*** GIVEN DATA

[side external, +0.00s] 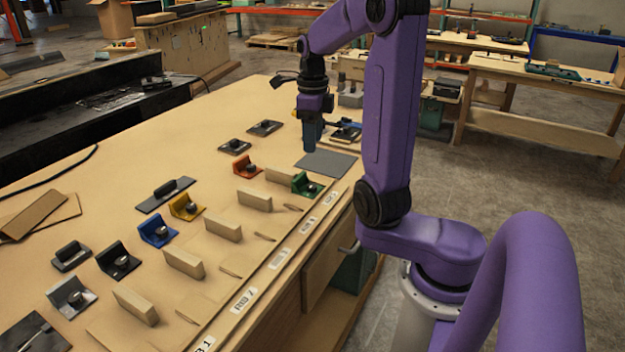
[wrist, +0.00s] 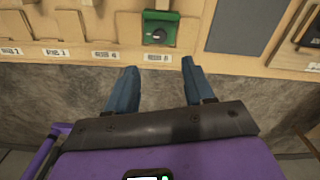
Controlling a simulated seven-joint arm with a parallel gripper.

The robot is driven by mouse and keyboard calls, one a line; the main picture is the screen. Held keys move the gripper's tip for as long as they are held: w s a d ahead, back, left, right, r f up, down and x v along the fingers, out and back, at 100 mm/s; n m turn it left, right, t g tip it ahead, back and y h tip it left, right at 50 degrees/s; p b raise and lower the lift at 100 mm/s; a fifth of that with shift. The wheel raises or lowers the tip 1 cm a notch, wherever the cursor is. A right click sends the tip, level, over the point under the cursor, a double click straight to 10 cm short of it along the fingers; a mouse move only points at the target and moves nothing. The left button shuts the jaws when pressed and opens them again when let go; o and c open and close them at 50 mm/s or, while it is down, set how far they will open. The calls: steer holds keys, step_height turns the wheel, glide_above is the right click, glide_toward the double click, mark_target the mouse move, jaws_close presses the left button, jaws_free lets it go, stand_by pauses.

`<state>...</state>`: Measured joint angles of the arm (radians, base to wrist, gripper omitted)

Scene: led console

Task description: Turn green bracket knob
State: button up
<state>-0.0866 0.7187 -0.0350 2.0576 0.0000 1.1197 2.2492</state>
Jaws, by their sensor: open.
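The green bracket (side external: 307,184) stands near the right edge of the wooden table, with a dark round knob on it. In the wrist view the green bracket (wrist: 160,27) is at the top centre, and its dark knob (wrist: 158,36) faces the camera. My gripper (side external: 309,148) hangs above the table, behind the green bracket in the side view and apart from it. In the wrist view my gripper's two blue fingers (wrist: 160,67) are spread apart with nothing between them. The bracket shows beyond the fingertips.
A dark grey flat plate (side external: 326,163) lies behind the green bracket. Orange (side external: 243,169), yellow (side external: 183,206), blue (side external: 154,231) and black (side external: 115,262) brackets stand to the left. Upright wooden blocks (side external: 254,199) line the front. White labels mark the table's edge.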

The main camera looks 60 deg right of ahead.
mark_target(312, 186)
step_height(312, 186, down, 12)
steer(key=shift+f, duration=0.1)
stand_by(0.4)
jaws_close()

******

* **EXERCISE OBJECTIVE**: Report every line containing the word "button" from the listing above.

* **FULL SOLUTION**:
The robot is driven by mouse and keyboard calls, one a line; the main picture is the screen. Held keys move the gripper's tip for as long as they are held: w s a d ahead, back, left, right, r f up, down and x v along the fingers, out and back, at 100 mm/s; n m turn it left, right, t g tip it ahead, back and y h tip it left, right at 50 degrees/s; p b raise and lower the lift at 100 mm/s; a fifth of that with shift. The wheel raises or lowers the tip 1 cm a notch, wherever the cursor is. A right click sends the tip, level, over the point under the cursor, a double click straight to 10 cm short of it along the fingers; a mouse move only points at the target and moves nothing. The left button shuts the jaws when pressed and opens them again when let go; o and c open and close them at 50 mm/s or, while it is down, set how far they will open. The calls: steer holds keys, step_height turns the wheel, glide_above is the right click, glide_toward the double click, mark_target the mouse move, jaws_close presses the left button, jaws_free lets it go, stand_by pauses.
State: button up

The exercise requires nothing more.